GIVEN TASK
Find every line with "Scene" in it, then report how many there are and nothing more.

THE RECORDS
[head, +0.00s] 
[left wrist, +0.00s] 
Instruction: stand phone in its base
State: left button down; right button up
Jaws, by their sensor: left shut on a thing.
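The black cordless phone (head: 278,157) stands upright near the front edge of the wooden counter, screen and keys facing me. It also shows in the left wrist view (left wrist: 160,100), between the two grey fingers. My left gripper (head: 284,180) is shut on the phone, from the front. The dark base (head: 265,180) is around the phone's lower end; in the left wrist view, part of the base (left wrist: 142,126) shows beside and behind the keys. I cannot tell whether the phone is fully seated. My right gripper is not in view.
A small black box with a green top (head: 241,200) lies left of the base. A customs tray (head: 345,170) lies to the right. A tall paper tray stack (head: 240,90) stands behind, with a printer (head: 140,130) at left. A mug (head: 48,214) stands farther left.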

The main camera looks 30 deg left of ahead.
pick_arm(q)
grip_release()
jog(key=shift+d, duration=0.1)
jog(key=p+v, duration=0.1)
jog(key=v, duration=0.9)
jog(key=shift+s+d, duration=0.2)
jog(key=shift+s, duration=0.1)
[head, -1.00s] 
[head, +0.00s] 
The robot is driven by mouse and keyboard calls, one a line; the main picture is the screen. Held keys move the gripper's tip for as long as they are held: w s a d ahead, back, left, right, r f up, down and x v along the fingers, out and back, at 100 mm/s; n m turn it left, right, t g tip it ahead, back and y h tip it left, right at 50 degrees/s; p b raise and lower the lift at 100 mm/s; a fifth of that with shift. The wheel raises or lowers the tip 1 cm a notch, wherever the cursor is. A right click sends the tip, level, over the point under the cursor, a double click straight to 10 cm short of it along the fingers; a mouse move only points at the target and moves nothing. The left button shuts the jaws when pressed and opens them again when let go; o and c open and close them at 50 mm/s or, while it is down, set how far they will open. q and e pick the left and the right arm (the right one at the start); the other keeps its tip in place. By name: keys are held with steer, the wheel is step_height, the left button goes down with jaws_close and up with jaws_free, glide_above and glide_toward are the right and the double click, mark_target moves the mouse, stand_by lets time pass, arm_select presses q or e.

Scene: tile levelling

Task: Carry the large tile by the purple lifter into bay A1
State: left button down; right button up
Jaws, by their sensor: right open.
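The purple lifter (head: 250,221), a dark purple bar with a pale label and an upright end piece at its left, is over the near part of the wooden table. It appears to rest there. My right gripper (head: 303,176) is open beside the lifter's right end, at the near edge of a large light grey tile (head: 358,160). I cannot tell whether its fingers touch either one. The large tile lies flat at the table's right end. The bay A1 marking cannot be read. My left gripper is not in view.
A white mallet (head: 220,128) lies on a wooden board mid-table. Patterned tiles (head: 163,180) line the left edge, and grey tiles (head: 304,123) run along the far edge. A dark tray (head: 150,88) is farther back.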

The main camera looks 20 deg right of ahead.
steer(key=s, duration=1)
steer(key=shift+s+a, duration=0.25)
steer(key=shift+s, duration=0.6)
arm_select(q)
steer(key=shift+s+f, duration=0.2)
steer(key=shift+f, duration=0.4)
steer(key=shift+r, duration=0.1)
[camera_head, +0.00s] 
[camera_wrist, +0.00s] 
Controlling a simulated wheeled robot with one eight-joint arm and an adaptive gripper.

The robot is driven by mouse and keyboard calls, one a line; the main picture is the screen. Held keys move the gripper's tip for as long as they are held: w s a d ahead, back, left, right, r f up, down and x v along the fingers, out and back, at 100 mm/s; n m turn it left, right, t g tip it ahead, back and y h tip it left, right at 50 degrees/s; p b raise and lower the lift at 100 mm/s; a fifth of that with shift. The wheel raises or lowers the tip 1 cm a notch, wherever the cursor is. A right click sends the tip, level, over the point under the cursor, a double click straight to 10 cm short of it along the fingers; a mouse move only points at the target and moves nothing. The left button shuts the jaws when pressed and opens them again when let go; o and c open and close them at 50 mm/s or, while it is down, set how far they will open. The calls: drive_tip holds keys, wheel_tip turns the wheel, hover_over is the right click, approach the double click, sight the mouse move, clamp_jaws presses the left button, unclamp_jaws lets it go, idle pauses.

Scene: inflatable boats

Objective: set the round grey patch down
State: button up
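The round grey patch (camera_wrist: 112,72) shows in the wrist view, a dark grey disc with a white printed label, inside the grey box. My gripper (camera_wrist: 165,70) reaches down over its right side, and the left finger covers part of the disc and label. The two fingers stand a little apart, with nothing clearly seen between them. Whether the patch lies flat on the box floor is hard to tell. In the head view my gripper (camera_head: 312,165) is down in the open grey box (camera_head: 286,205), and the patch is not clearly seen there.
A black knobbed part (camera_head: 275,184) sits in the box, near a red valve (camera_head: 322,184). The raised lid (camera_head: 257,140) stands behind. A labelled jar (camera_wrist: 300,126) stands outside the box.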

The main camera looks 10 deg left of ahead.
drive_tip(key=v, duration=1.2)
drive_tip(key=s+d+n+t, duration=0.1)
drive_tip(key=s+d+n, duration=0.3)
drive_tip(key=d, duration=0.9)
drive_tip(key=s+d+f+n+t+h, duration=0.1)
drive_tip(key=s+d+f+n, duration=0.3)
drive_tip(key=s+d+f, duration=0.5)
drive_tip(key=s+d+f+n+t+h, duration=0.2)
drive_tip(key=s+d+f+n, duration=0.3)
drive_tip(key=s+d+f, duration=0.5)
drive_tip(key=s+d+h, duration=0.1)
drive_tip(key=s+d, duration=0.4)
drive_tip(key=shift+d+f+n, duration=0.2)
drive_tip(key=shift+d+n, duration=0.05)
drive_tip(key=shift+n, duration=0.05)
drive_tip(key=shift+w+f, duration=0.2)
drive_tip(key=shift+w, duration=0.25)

RIGHT ANSWER
2